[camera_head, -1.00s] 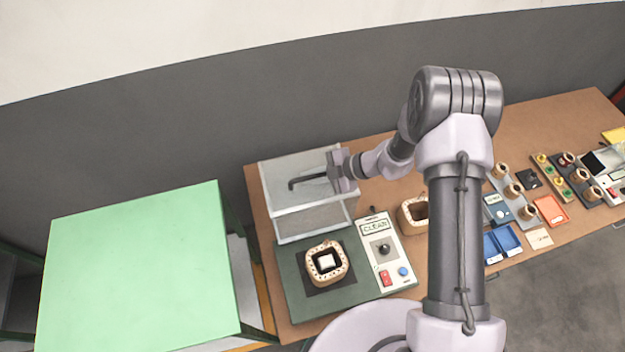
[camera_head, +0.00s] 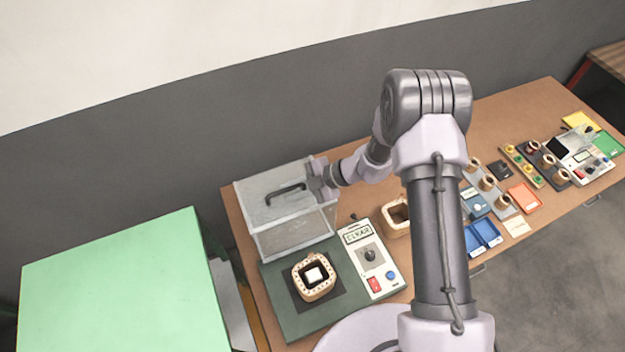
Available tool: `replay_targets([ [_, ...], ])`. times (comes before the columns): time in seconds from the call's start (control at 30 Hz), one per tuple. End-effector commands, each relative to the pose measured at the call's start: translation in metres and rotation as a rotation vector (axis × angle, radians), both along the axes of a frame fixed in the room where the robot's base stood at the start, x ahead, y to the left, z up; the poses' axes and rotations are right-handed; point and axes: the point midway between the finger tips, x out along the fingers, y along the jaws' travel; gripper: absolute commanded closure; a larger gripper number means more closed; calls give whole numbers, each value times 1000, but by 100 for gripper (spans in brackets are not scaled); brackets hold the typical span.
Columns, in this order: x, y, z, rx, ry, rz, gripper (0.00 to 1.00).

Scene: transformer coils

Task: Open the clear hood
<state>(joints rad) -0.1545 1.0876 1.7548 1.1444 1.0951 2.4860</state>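The clear hood (camera_head: 293,223) stands raised at the back of the dark green base plate (camera_head: 283,312). Its dark bar handle (camera_head: 286,192) shows on the upper panel. A beige square coil with a white core (camera_head: 314,276) sits on the plate in front of the hood and is uncovered. My gripper (camera_head: 313,184) is at the right end of the handle, by the hood's right edge. A small gap seems to show between handle and gripper. The fingers are small and partly hidden, so their opening is unclear.
Trays and small parts fill the bench's right side. A green-topped table (camera_head: 120,285) is at the left.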

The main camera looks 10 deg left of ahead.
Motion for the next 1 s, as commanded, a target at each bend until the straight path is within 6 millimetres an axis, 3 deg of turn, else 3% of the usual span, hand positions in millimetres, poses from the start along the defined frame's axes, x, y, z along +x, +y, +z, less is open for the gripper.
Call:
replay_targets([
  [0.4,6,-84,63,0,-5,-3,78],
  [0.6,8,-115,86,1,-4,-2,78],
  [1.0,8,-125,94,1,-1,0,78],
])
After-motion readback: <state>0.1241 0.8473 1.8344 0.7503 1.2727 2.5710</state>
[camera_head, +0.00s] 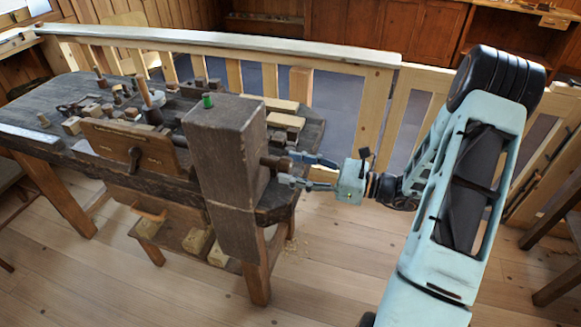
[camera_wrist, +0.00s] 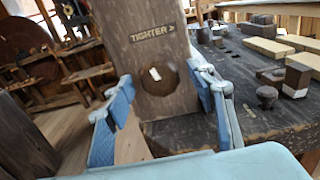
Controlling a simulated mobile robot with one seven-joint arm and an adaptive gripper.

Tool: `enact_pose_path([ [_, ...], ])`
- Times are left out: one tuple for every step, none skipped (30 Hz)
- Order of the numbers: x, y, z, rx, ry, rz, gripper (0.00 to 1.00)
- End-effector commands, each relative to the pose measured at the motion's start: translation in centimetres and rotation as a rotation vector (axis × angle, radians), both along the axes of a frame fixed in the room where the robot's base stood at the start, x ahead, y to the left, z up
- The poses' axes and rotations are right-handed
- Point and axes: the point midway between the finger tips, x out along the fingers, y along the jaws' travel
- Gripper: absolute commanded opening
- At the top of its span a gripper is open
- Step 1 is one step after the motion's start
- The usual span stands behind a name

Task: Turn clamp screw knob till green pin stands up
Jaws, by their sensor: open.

* [WORK INSTRUCTIONS]: Using the data above, repeat exactly the lines that begin at the line with "- Times are" and end at the line with "- Order of the", both ends included.

* [FINAL RESULT]:
- Times are left out: one tuple for every step, none skipped (30 Hz)
- Order of the numbers: x, y, z, rx, ry, rz, gripper (0.00 to 1.00)

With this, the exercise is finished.